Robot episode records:

•••••

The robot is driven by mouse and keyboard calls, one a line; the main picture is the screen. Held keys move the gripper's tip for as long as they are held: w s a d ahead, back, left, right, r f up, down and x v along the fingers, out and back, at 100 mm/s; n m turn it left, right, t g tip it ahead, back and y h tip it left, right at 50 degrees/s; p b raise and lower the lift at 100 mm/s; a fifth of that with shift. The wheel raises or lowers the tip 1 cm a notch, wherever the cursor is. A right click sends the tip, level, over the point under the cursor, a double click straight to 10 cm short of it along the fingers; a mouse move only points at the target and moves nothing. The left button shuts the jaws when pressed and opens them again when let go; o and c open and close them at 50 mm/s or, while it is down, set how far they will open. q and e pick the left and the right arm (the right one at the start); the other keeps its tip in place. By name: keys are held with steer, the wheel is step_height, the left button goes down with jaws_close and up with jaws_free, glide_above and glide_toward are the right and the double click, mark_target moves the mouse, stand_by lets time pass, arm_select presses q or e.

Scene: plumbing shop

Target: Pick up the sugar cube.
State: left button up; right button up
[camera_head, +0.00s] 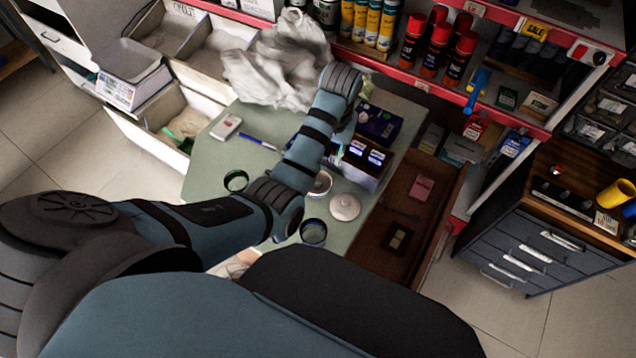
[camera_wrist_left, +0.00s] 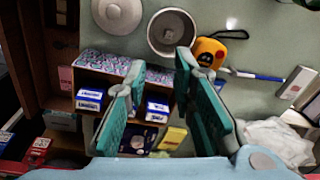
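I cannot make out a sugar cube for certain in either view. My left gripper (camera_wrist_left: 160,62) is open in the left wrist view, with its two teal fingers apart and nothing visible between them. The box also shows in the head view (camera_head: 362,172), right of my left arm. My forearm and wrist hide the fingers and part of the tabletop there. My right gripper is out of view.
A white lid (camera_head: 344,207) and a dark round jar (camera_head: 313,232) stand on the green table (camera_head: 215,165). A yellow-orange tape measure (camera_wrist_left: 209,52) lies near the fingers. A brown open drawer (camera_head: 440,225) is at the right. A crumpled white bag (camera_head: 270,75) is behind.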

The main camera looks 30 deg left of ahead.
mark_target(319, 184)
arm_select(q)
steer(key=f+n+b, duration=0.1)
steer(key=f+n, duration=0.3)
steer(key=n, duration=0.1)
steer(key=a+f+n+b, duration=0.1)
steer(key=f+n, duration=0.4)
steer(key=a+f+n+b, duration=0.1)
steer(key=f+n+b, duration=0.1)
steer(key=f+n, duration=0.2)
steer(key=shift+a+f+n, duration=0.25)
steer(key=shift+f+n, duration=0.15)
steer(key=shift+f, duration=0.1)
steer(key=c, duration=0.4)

•••••

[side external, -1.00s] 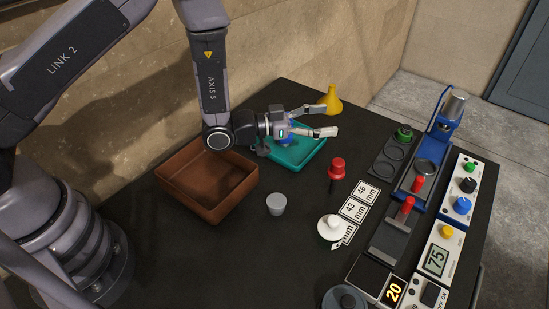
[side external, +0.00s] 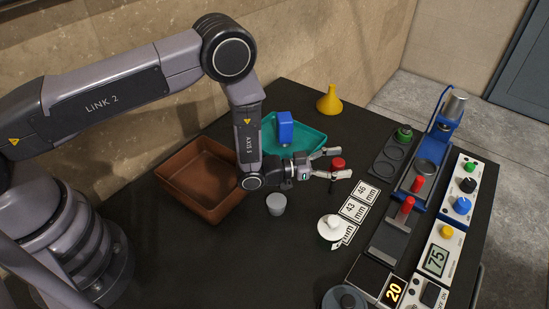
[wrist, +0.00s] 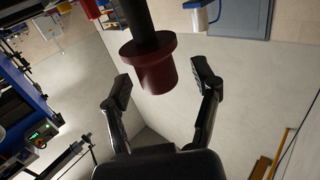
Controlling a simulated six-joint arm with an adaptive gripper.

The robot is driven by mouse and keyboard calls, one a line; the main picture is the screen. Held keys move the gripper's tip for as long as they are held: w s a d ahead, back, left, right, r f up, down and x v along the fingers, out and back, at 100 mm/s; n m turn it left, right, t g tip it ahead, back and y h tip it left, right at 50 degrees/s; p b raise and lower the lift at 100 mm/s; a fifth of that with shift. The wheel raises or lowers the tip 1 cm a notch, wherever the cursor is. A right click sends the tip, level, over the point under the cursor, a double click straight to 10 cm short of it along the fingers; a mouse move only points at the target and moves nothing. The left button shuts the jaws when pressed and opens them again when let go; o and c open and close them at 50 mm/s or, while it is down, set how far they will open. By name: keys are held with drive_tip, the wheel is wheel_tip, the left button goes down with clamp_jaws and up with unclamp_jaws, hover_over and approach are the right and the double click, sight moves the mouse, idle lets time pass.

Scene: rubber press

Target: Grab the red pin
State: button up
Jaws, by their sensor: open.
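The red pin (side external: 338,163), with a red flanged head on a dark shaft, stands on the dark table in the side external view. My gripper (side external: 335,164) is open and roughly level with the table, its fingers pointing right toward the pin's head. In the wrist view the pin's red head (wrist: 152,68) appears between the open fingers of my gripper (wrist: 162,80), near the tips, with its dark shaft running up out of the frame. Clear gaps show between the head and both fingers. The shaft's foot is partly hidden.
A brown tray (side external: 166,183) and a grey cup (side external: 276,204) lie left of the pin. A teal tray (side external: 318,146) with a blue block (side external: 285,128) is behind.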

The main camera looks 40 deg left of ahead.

•••••

• [Instructions to follow]:
Copy only the lines above from the one containing "[wrist, +0.00s]" through the one containing "Controlling a simulated", both included. Leave out the pictures.

• [Final answer]:
[wrist, +0.00s] 
Controlling a simulated six-joint arm with an adaptive gripper.

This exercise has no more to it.